Martin: Young is the one player that can make or break Iowa State’s defense

Iowa State’s Isheem Young and Gerry Vaughn tackle Oklahoma’s Charleston Rambo during the Cyclones and Sooners’ game Oct. 3 at Jack Trice Stadium.

Zach Martin

Isheem Young had to sit and watch. He didn’t have a choice.

And while playing in the Big 12 Championship game lasted about 30 seconds, it was the next contest that Young was looking towards.

That next contest, the one taking place on Saturday afternoon, will be the biggest one of his career.

The Co-Defensive Freshman of the Year of the Big 12 will look to have his fingers and his imprint on the PlayStation Fiesta Bowl often when No. 12 Iowa State and No. 25 Oregon clash helmets inside State Farm Stadium in Glendale, Arizona.

It was a clash of a helmet that knocked Young out of the conference title game against Oklahoma, called for targeting on the second play of the game.

Teammates, ones that are in that defensive back room, had a full understanding of what that call meant.

“I was sick for him, man,” senior corner Lawrence White IV said.

The past is the past. Nothing about what transpired a handful of weeks ago can change that. So, what have coaches and teammates seen from the safety since that day in Texas?

The same Isheem Young he has been since he entered Ames.

“He’s been hungry every day in practice.

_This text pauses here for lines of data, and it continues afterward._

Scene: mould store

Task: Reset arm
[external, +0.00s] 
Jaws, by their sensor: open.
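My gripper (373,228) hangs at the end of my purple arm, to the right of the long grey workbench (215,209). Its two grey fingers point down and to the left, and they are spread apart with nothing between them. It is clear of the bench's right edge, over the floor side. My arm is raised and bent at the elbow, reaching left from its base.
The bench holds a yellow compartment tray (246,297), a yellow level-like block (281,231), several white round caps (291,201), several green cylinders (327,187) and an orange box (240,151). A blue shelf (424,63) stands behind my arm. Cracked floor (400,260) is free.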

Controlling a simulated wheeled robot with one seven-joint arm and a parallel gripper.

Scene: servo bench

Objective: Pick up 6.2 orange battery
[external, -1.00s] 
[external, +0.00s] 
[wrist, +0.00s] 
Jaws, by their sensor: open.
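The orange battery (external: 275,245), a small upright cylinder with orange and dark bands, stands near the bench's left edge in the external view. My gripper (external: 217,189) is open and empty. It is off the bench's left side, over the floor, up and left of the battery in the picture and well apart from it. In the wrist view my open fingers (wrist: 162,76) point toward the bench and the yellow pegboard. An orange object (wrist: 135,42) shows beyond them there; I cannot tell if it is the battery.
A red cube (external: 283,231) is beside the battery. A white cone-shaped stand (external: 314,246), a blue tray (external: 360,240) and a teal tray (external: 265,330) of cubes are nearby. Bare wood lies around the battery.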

He’s been like that all year,” Anthony Johnson Jr. said. “So I would say he’s the same; best version of himself.”

Defensive coordinator Jon Heacock even was able to crack a bit of a joke about the whole ordeal.

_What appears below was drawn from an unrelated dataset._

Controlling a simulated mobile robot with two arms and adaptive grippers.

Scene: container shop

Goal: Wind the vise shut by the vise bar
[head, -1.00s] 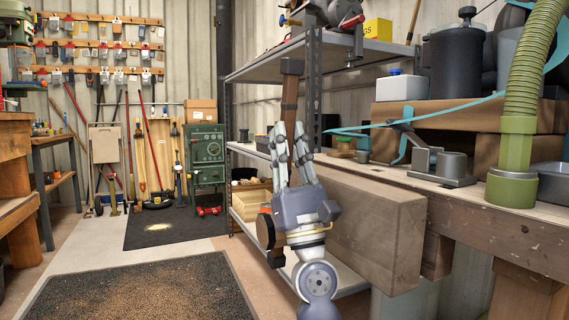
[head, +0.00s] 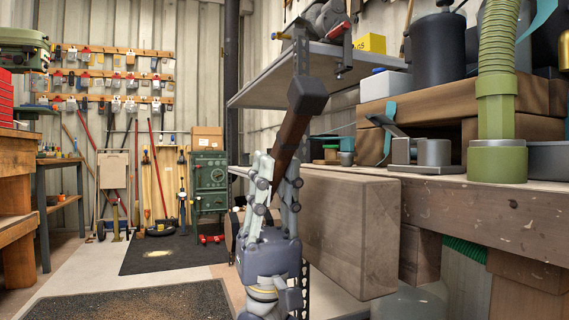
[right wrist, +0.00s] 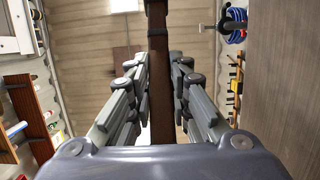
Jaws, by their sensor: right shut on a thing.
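The vise bar (head: 291,132) is a brown rod with a dark square end cap, in the middle of the head view. It leans with its top to the right. My right gripper (head: 276,168) points up and is shut around the bar below its cap. In the right wrist view the bar (right wrist: 160,100) runs between the two fingers of the gripper (right wrist: 161,68). The vise's thick wooden jaw (head: 350,235) stands just right of the gripper, in front of the workbench. The bar's lower part and the jaw's gap are hidden. My left gripper is out of view.
The workbench (head: 480,210) at the right carries a grey metal tool, a green hose and dark canisters. A metal shelf (head: 300,72) stands behind the bar. A green cabinet (head: 209,180) is farther back. The floor at left, with dark mats (head: 150,302), is clear.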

“I was actually joking with him the other day. He’s fresh and ready to go,” Heacock said. “It was a tough scenario. It always is with that penalty.”

More so than anyone, Heacock knows the challenges that come with playing defense in today’s era of making sure the offensive players are protected at all costs.

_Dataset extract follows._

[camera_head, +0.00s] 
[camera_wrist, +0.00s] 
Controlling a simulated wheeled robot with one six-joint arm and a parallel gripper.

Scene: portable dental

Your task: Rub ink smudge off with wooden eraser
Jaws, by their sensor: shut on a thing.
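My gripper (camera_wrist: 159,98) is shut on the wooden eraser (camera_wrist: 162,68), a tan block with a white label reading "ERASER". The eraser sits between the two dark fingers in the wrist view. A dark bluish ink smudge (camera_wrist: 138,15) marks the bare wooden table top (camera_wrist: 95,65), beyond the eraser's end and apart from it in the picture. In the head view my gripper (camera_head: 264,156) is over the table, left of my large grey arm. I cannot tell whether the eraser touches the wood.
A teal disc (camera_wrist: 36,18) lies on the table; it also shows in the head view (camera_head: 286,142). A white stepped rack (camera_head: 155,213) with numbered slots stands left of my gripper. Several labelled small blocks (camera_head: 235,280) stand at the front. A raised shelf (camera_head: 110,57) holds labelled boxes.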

Young’s targeting call was viewed by many analysts and writers as to why the rule needs to be changed. Or at least have a better understanding of the rule.

I know the referees aren’t going to be 100 percent correct. They are humans, too. Everyone makes mistakes. That just seemed like a mistake — before 60 seconds came off the clock — that should’ve been avoided.

“I think there should be some protection also of defensive players at times. I always joke with our guys, at some point in time, some of the things that happen to a defensive player, getting cut in the line of scrimmage, being cut back on, there’s a lot of things I think that happen that are not safe in our game,” Heacock said. “That would be my fault for not ever bringing those things up… I would like them to define it and refine it, maybe, again, to keep players safe.”

Young has been entrusted with playing the star position for the Cyclones, a position that Heacock had Greg Eisworth in last season. It’s a position that requires the individual to do a lot.

Not only be in coverage, but on occasion come on a blitz or be a corner. Heacock called that spot a “hybrid” in his 3-3-5 odd stack defense.

Young has excelled in that role in his first year as a starter.

“We recruited him for that position. We felt like his high school talent tape, good plays, low plays, all those things, we felt like he was a guy that we recruited to play that position because of the techniques and things that he was really asked to do in high school,” Heacock said. “He’s been able to refine it since he’s been here, been in the system for a year already, and able to learn some of those things, the intricacies of it. And he’s fit into it with his talent level and skill level.”

The play that will most likely be remembered is his game-sealing interception in the back of the end zone in the regular season meeting against Oklahoma. It was clear the second time that defense came across the Sooners looked far, far different.

Young has been the glue back there. While Mason Chambers and Arnold Azunna did what they could dealing with the rocket arm of Spencer Rattler, it’s nothing like what Young can bring to the table.

It was evident once Young departed that Rattler didn’t waste time throwing down the area of the field to where the former would be occupying. It was big play after big play.

And if Iowa State wants to leave the dessert with a victory, Young is going to have to be quick on his heels, technically sound and doing his best to avoid those situations where the men in zebra stripes have to make a call.

“Just try to be smart with the tackles. That’s something he’s been working on,” White said. “I think he’ll be just fine in this upcoming game.”

Oregon offensive coordinator Joe Moorhead had Young on his list of players that can alter the outcome of the game.

“Isheem plays with incredible downhill physicality. He does a great job in the run too,” Moorhead said. “They do a great job of fitting him in there.”

While Mike Rose has gotten the majority of accolades, and deservedly so, paired with JaQuan Bailey and Will McDonald being forces on the passing rush, those three I expect will deliver a play that can swing the momentum towards Iowa State’s favor.

I know Young will do that. He’s been too consistent and too good for the Cyclones to not have that kind of impact in the biggest game in the history of this program.

By the time the clock hits zero, Young will have hopefully played a full 60 minute game. And end his redshirt freshman season the right way.